The “fiasco” originated not in any misstep by Nippon or U.S. Steel but from political cronyism. Much of the fault lies with Goncalves himself and his union allies. To further their personal interests, they lobbied the federal government to block the deal. Still more fault lies with federal officials (including President Joe Biden and several senators) whose economically nationalist outlook apes Goncalves’ views. This coalition is threatening a deal that would ordinarily speed through regulatory review — to the benefit of American workers, industry, and consumers.

Each rationale advanced against the deal lacks internal consistency or factual accuracy. No valid economic rationale or national-security imperative suggests that the merger should not proceed. In the end, opposition seems grounded in a single dubious proposition: That it is inherently bad that the once-great U.S. Steel should come under foreign ownership. This argument has powerful emotional resonance for a certain phylum of populist politician, but it provides little basis for economic regulation.

Foreign companies like Nippon have done much to help American manufacturing. Populists have long bemoaned the American economy’s (albeit overstated) pivot from mid-century manufacturing — particularly those manufacturing jobs purportedly “export[ed]” to foreign nations such as China. However, even though foreign direct investment (FDI) keeps manufacturing jobs stateside, populists distrust it. As of 2022, FDI in the U.S. totaled $5.3 trillion, of which $2.2 trillion funded the manufacturing sector. As Sen. J.D. Vance (R-Ohio), now an outspoken critic of the deal, recognized in his 2016 memoir, Hillbilly Elegy, these inflows often save otherwise-doomed American companies and their employees from abject disaster.
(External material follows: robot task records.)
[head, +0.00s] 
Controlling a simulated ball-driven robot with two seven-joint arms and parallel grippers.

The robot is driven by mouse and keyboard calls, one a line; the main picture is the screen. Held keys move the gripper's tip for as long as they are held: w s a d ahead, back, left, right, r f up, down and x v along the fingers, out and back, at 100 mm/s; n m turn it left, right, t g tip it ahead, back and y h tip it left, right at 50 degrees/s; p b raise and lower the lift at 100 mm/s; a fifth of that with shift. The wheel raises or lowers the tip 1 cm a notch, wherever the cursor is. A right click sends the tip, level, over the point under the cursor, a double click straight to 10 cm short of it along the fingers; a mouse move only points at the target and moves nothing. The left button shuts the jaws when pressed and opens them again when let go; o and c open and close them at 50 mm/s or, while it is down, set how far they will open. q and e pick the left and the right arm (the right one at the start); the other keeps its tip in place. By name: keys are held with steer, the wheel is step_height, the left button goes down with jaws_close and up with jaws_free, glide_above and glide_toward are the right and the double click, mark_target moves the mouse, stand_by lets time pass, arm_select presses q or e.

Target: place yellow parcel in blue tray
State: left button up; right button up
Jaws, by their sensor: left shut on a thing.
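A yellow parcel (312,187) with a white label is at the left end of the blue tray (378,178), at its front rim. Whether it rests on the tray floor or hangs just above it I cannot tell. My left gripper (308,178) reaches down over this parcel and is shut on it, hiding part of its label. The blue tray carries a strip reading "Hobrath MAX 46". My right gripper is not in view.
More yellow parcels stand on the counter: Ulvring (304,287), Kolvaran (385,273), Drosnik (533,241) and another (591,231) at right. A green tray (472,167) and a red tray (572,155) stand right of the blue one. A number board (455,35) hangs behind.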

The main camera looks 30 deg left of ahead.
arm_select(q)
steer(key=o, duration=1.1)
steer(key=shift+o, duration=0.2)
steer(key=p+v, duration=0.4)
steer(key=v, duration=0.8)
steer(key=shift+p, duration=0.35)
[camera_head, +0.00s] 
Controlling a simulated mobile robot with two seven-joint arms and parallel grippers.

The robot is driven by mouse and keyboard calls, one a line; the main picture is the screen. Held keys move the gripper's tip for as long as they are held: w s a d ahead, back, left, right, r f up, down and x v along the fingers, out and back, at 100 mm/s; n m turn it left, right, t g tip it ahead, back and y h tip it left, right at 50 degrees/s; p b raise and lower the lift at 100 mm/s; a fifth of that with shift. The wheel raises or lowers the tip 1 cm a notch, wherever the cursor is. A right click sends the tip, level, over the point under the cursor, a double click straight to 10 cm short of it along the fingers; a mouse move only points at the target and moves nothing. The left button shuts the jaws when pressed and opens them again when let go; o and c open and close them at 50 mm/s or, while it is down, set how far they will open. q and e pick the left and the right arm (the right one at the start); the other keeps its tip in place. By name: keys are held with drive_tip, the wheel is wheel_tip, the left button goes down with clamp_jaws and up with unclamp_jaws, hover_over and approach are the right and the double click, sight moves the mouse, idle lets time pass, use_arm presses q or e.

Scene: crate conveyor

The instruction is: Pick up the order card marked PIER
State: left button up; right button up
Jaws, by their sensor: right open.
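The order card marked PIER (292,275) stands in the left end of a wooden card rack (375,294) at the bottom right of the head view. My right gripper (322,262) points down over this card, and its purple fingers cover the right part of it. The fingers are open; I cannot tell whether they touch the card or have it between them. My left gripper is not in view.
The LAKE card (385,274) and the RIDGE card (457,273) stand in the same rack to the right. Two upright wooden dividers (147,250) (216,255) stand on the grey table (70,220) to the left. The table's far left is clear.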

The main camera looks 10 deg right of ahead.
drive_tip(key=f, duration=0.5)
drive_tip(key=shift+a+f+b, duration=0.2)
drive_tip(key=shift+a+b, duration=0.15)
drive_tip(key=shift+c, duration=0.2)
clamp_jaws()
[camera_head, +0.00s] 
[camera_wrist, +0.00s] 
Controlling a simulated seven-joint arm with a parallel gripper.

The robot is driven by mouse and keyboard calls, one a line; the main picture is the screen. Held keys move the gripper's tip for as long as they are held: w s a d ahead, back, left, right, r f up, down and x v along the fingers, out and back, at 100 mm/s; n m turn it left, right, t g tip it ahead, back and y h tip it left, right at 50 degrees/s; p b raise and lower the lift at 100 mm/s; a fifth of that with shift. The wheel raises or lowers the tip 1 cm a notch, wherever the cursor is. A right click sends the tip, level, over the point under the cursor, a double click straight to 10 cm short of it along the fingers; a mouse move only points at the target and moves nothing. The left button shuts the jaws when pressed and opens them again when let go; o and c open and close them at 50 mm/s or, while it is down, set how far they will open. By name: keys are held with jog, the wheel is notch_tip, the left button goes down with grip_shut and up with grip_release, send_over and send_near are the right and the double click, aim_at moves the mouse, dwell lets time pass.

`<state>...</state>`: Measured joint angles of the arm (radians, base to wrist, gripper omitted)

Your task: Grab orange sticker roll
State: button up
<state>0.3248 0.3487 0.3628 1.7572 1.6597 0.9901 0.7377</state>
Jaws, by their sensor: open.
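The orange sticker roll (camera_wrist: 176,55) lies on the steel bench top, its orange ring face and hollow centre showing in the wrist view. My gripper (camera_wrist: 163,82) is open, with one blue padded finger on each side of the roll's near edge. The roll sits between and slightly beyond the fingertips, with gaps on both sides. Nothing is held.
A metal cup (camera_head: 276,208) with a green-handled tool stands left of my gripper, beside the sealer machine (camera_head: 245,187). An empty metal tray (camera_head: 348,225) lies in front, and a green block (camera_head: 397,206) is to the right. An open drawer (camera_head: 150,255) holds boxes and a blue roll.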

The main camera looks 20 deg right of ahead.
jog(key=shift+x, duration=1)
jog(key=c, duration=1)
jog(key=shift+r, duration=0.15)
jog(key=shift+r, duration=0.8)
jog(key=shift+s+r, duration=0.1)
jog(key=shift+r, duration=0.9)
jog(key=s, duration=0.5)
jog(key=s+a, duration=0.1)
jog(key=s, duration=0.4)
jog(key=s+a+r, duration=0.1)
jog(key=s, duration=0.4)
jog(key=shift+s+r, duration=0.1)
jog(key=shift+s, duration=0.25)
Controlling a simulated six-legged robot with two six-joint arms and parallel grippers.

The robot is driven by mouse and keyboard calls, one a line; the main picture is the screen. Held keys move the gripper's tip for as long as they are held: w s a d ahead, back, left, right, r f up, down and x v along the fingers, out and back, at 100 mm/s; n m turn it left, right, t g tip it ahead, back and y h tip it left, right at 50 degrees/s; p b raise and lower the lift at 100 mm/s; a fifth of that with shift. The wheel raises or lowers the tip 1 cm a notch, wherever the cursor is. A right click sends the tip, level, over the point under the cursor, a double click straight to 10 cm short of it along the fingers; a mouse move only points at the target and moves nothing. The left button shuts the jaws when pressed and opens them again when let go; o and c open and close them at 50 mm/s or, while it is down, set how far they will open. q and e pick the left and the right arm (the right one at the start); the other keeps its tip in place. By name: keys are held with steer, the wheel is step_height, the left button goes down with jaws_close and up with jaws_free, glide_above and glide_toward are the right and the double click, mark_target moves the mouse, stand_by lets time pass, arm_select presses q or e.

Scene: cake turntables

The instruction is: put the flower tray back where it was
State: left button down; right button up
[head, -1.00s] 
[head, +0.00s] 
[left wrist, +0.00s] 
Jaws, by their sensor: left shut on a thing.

Vance has since reincarnated himself as an economic nationalist, but in 2016 he wrote that without Japanese Kawasaki’s entry, his hometown’s “flagship company probably would not have survived without it.”

Nippon and U.S. Steel’s intertwined stories read like a case study in the value of FDI. Nippon has operated in the U.S. for roughly four decades, and it reports at least partial ownership of eight American steel manufacturers and employs more than 963,000 Americans

U.S. Steel, meanwhile, has become bloated and uncompetitive, more a has-been brand name than an economic powerhouse. Once the world’s largest corporation, U.S. Steel has mismanaged itself into obscurity, endangering its employees’ jobs along with its own shareholders’ profits. While it remains America’s third-largest steelmaker, the company has preferred rent-seeking to innovation, falling from the S&P 500 in 2014. In August, U.S. Steel’s market capitalization made it only the 925th-largest American company, though it rose once the Nippon acquisition appeared likely. Its roughly 22,500-person workforce numbers fewer than the respective workforces of Petco and Dave & Busters

Nippon’s entry would likely reverse this decline. “Without exception Nippon has some of the highest-quality steel-making technology of any steel producer in the world,” Bruce Craig, a veteran steel metallurgical engineer, wrote to The Wall Street Journal. “America would benefit by having Nippon Steel upgrade the quality of our steel-making,” he continued.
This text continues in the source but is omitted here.